# INPUT ROWS start

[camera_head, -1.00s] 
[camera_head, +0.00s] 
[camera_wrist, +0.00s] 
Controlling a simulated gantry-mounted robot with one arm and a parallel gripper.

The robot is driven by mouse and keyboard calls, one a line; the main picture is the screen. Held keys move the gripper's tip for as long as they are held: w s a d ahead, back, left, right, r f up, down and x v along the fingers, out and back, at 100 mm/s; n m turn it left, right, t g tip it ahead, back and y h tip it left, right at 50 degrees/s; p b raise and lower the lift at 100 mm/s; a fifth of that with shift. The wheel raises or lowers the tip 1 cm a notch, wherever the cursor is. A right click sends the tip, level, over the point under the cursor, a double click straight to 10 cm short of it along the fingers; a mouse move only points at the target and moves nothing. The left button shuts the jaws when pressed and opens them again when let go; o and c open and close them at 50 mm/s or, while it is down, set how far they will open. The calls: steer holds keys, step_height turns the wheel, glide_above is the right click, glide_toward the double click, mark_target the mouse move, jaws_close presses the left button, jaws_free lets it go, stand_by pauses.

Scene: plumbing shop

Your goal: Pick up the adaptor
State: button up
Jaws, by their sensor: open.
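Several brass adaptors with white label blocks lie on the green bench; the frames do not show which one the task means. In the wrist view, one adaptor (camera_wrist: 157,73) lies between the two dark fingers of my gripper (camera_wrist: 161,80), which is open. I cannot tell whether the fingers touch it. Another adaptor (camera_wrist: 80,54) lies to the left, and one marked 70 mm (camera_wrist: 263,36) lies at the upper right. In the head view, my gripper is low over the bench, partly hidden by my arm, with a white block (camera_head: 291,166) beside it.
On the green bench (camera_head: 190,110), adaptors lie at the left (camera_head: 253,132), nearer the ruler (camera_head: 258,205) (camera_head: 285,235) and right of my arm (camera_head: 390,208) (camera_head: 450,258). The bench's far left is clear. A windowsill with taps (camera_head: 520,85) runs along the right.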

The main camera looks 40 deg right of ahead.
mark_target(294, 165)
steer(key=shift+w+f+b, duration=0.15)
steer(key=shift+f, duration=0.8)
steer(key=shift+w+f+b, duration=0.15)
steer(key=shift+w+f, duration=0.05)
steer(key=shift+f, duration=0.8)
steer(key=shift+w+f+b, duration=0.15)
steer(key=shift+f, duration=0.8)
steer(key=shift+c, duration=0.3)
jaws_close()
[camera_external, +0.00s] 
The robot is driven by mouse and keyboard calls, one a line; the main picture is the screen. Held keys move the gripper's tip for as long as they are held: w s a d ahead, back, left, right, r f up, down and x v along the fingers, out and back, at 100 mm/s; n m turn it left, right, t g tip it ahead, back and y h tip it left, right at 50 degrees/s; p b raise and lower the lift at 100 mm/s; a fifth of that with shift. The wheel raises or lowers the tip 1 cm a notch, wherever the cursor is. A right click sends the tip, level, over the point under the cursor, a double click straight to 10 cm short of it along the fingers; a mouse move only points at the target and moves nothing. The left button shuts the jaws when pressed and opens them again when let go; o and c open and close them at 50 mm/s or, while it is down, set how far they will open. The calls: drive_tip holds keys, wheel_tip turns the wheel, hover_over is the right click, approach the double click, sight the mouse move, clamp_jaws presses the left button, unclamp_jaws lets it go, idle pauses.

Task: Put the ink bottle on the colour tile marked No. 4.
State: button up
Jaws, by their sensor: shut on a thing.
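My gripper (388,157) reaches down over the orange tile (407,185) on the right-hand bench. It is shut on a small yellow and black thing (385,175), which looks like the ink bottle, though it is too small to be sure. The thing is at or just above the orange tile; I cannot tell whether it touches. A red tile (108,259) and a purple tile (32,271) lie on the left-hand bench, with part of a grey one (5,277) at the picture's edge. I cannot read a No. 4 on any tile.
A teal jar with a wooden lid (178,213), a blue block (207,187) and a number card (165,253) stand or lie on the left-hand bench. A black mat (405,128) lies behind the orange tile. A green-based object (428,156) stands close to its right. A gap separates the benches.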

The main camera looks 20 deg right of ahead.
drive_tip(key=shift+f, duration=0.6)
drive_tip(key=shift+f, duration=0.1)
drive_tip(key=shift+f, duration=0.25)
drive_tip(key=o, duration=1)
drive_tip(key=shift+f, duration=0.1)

# INPUT ROWS end

• THE PROBLEM: Starting at the first line of the records, print each line exactly, stopping after the line that contains "Controlling a simulated".

• CORRECT ANSWER:
[camera_head, -1.00s] 
[camera_head, +0.00s] 
[camera_wrist, +0.00s] 
Controlling a simulated gantry-mounted robot with one arm and a parallel gripper.

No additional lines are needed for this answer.